4.  Now cut carefully around the pencil outline and then peel away the papery layer. The glue will now be on the back of the piece of fabric.

5. Position your pieces of fabric wherever you want them on the item you are appliqueing with the right side facing you and the gluey side facing the fabric. Iron them on. Delicate fabrics or crafting felt may need to be ironed through a tea towel so that the iron doesn't scorch them.

 6. Now you'll have a real sense of what the finished piece will look like. Next, the patches need to be stitched around the edges. Essentially, the Bondaweb holds the patch in place and stops it fraying until it has been sewn on. I usually use straight stitch but running or blanket stitch look good too. Use whatever colour thread you like depending on what you're working on.

And that's it really.

It's VERY addictive. You can go to town with layers of fabric, embellish with buttons and beads, but I kept this simple because I wanted it to be easy to wash. I am working on some applique cushions for gifts which I will show you soon.

Monday, 23 January 2012

Make Do and Mend

I was changing the bed sheets the another day and while putting the clean duvet cover on I discovered two big, ugly holes in the waffle pattern. (I think the culprit was one of my bras - I am always unhooking bras from this duvet cover when I pull it out of the washing machine).

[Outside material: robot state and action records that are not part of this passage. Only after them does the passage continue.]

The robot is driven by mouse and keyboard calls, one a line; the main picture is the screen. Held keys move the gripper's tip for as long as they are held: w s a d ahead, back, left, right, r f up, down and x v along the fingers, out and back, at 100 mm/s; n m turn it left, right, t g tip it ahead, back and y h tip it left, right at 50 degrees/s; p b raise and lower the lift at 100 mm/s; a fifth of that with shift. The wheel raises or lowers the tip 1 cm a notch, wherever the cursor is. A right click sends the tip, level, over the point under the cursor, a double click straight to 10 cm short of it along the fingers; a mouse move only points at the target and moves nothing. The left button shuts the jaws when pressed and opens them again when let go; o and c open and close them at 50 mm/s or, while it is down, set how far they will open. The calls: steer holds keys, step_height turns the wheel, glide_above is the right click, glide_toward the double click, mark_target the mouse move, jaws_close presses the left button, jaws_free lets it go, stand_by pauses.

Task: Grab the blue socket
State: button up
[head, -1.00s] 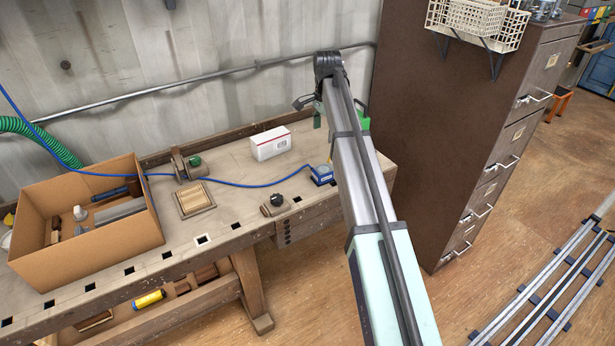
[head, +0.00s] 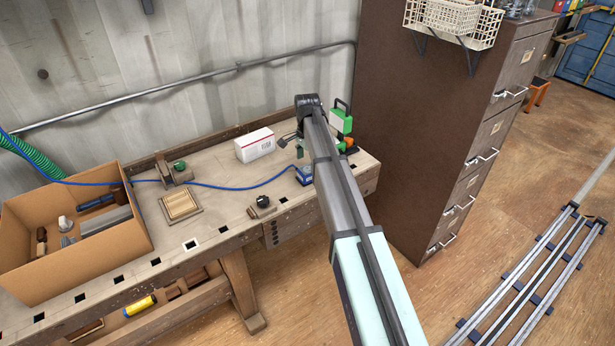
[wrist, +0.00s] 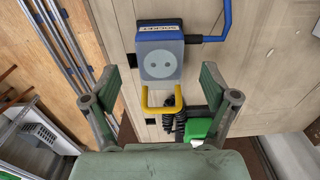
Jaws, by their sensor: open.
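The blue socket (head: 304,176) sits on the workbench near its front right part, with a blue cable running left from it. In the wrist view the socket (wrist: 160,58) shows a grey face with two holes, a blue edge with lettering and a yellow wire handle (wrist: 162,102). My gripper (wrist: 160,85) is open, with one green finger on each side of the handle and the socket ahead between them. Nothing is held. In the head view my gripper (head: 294,144) is beside and above the socket, partly hidden by my arm.
A white box (head: 255,145) stands behind the socket. A green and black tool (head: 341,122) stands to its right. A black knob (head: 263,202), a wooden block (head: 181,204) and a cardboard box (head: 80,250) lie to the left. A brown cabinet (head: 430,120) is close on the right.

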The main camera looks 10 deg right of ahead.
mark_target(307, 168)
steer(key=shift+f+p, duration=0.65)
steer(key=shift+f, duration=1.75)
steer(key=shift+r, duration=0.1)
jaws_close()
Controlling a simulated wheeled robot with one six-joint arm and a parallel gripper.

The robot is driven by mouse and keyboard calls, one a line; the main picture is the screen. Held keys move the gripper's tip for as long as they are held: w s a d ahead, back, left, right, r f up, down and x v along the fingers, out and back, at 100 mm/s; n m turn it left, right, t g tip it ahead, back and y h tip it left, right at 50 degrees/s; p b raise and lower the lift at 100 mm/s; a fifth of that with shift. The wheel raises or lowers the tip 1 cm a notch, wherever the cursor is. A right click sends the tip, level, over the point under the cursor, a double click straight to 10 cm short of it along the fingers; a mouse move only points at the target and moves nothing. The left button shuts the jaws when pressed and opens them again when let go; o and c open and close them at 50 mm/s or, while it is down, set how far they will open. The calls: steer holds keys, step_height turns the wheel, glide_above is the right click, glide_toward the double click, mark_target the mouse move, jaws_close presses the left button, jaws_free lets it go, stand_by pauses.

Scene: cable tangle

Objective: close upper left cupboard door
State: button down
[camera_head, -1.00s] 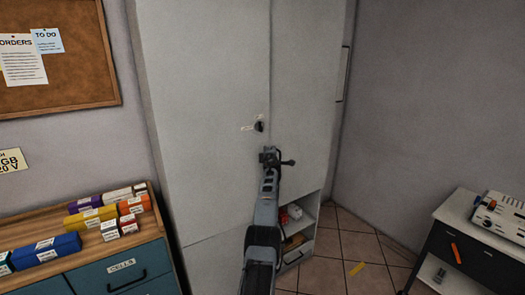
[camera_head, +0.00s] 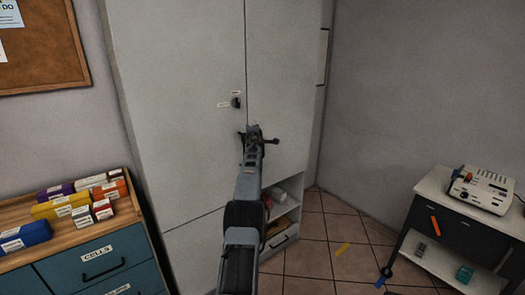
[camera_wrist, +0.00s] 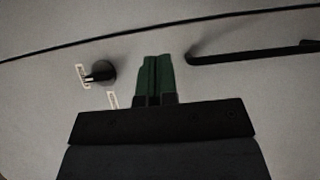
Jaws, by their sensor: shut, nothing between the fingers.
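The tall grey cupboard fills the middle of the head view. Its upper left door (camera_head: 175,110) lies flat, in line with the upper right door (camera_head: 285,85), with a thin dark seam between them. A black knob (camera_head: 236,102) with small labels sits on the left door near the seam; it also shows in the wrist view (camera_wrist: 101,72). My gripper (camera_head: 250,132) is shut and empty, in front of the doors just below the knob. In the wrist view its green fingertips (camera_wrist: 156,75) are together, to the right of the knob. Whether they touch the door I cannot tell.
A dark bar handle (camera_head: 323,57) is at the cupboard's right. Open lower shelves (camera_head: 284,200) hold small items. A wooden-topped drawer unit (camera_head: 95,262) with boxes stands left. A cart (camera_head: 430,205) with a white device stands right. Tiled floor lies between.

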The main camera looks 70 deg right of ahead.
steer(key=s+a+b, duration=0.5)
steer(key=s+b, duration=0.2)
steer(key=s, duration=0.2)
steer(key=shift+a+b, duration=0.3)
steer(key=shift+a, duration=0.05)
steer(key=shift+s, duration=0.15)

I was cross. The bed linen was from The White Company and, although I bought it on sale, it was not cheap. Other than the holes it is fine, and it's really god quality cotton, so I decided to patch it and then hopefully get many more years of use from it. I just couldn't bring myself to throw it away, and I really can't afford to go and spend another £50 on a replacement.

I thought about patches. Not a square - too Amish. Not a circle, star or heart - too nursery-ish. John showed his interest with a combination of shrugging and a frightened please-don't-ask-me-my-opinion-about-this expression while he backed away from me. So I decided on bird shaped patches in shades of blue to match the walls in our bedroom. I used scraps of fabric I already had from Liberty, Cath Kidston and Ebay.

I added a few more all over the duvet cover so it looked a bit more like a pattern rather than Look At Me, I'm A Random Patch! I got a bit carried away and before I knew it I was sewing on thirteen birds.

Tricky to take a good picture in our rather sunny bedroom.

I found this little project quite satisfying. Years ago (pre children and reduced income) I would've thrown it away and bought another without a moment's thought. But since I now have more time than money this was a good solution.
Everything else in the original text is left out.